Olympic Preview
July 15, 2008
The middle of summer is a time that most real sports fans dread. Your choices are between golf (good for a nap, if nothing else), NASCAR (as boring as golf, but much noisier), and baseball (whose games make the national spelling bee look like a meaningful competition).
In honor of this season of boring, I've been reading stories on www.nbcolympics.com.
Never in our history has man been pelted with non-meaningful sport as we are about to be. NBC owns so much of your cable spectrum, and each and every channel must be broadcasting events. Even Oxygen is shelving women's programming for events.
NBC is shelling out so much money for the games, that they have the Olympic Committee scheduling the top-shelf events in America's prime time. Do you happen to already be in Asia? Prepare for sprint and gymnastics finals over breakfast. In Europe? It's going to be an awfully late night for you to see the finals starting at midnight.

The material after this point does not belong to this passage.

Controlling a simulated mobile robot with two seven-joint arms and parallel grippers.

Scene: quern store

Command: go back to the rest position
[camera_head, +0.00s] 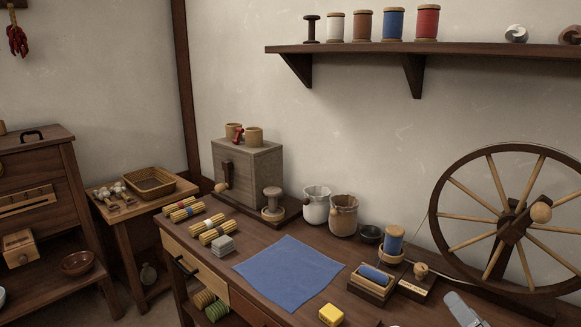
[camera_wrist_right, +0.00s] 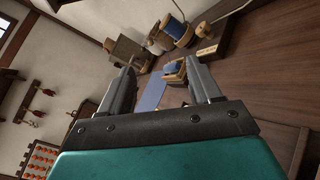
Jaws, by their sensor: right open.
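My right gripper (camera_head: 462,309) shows only in part at the bottom edge of the head view, right of the blue cloth (camera_head: 290,272) and over the front of the table. In the right wrist view my right gripper (camera_wrist_right: 161,68) has its two grey fingers spread apart, with nothing between them. The blue cloth also shows beyond the fingers in that view (camera_wrist_right: 152,94). My left gripper is in neither view.
The wooden table (camera_head: 262,312) holds bundled sticks, a grey box mill (camera_head: 262,172), jars, a blue spool (camera_head: 394,242), a yellow block (camera_head: 331,314) and a spoked wheel (camera_head: 510,215). A shelf (camera_head: 440,48) with spools hangs above.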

As always, there are some events that need to be shelved. Everyone knows about synchronized swimming. Thythmic gymnastics is right there too -- the performers dance around with ribbons and props. It's like a judged cirque de soliel, although I bet it's not as imaginative.

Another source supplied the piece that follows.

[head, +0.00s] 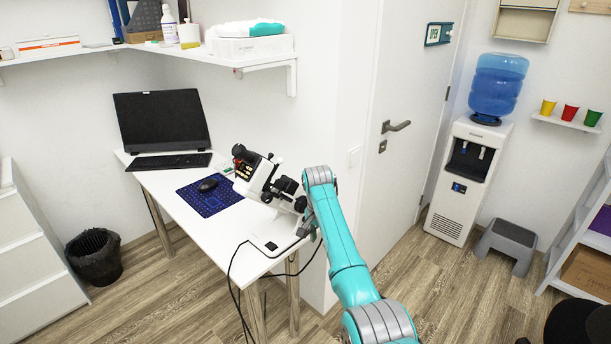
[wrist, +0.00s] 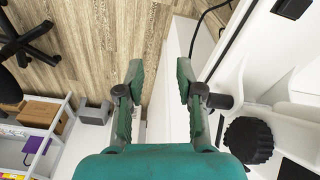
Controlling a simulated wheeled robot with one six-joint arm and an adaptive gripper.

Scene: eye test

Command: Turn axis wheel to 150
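A white and black eye-test device (head: 257,178) stands on the front right part of the white desk, with several black knobs on its right side. A black ridged knob (wrist: 249,140) shows in the wrist view at the lower right, outside my right finger. I cannot tell whether this knob is the axis wheel, and no scale or number is readable. My gripper (wrist: 160,65) is open, with two green fingers apart and nothing between them. In the head view my teal arm reaches up to the device's right side, and the fingers cannot be made out there.
The white desk (head: 172,184) also bears a black laptop-like screen (head: 162,120), a keyboard (head: 168,161) and a mouse (head: 208,184) on a blue mat (head: 211,198). A dark cable (head: 232,283) hangs off the desk's front. A door (head: 405,165) stands close on the right.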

Olympic-caliber trampolining. |
I didn't know until last week that "Trampoline," is now an honest to goodness Olympic event. That's obviously a candidate for being dumped. I'm going to try to find it on one of the broadcasts to see what it's like. If it's a third-grader bouncing up and down, throwing in the occasional flip, I'll call for its immediate dismissal. But you have to see it to know. Face it, you thought Table Tennis was a silly game too, until you went to see Forest Gump and saw how well it could be played.
Since I'm killing sports, I'm also willing to add them back in. I'll pass on car racing, but I'll throw a bone to the events where you can drink and participate: golf and bowling. Golf is by far the most popular spectator sport that isn't already included, and if you're going to add one sport where a couple of beers can improve your game, then go ahead and add them both. That's my school of thought.

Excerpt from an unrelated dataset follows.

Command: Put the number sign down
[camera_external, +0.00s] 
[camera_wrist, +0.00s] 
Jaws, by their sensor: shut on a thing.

After that, I would concentrate on events that combine different sports. First, I would add an adventure race. Get from point A to point B as fast as you can, however you can. But between points A and B, there would be rivers, lakes, volcanos, tar pits, or whatever might make it interesting.
Rhythmic Gymnastics has got to go. Keep it as a comp show in Vegas for the families of the high rollers. |
Then, I would have a combined canoe, rowing, and sailing event, called the boatathalon. Or maybe, we can throw in a swim and some diving, and call it the aquathalon.
Finally, we would have an event called Olympic Grab Bag. The event would span several days. Each morning, a judge would pull the name of an individual Olympic event out of a hat. That afternoon, the entrants would compete. After that, the event and the event's close relatives are pulled out of the mix. You don't want to see them run a 200 m dash one day, just to turn around and run the 400 the next day.
I'm thinking this goes on for six to eight days. Or maybe we just go ahead and do an event every day of the games. Think how well rounded the athletes would have to be: they would need to be strong enough to throw the shot put or do weightlifting, but then quick enough for sprints on the track, bicycle, or in the pool. They would have to be able to operate any number of boats, ride a horse, use the gymnastics equipment, handle racquets for tennis, badminton, or ping pong, handle the various swords, guns, and bows used in fencing, shooting, and archery, pole vault, dive, and everything else that you see people do. This might be so hard that no one could actually compete. But wouldn't it be fun to see someone try?
Lest you think this is just nonsense, read from Wikipedia about the modern pentathalon -- an underrated Olympic event that has been part of the games since its modern inception.
Leg 2 of the future boatathalon. |
The modern pentathlon was invented by the Baron Pierre de Coubertin, the founder of the modern Olympic Games. As the events of the ancient pentathlon were modeled after the skills of the ideal soldier of that time, Coubertin created the contest to simulate the experience of a 19th century cavalry soldier behind enemy lines: he must ride an unfamiliar horse, fight with pistol and sword, swim, and run.
Yes, they ride horses (I didn't realize that it had to be an unfamiliar horse), shoot pistols, run a cross country race, swim, and sword fight. That's so obscure, I bet I could start training now, and be nationally ranked by next go 'round.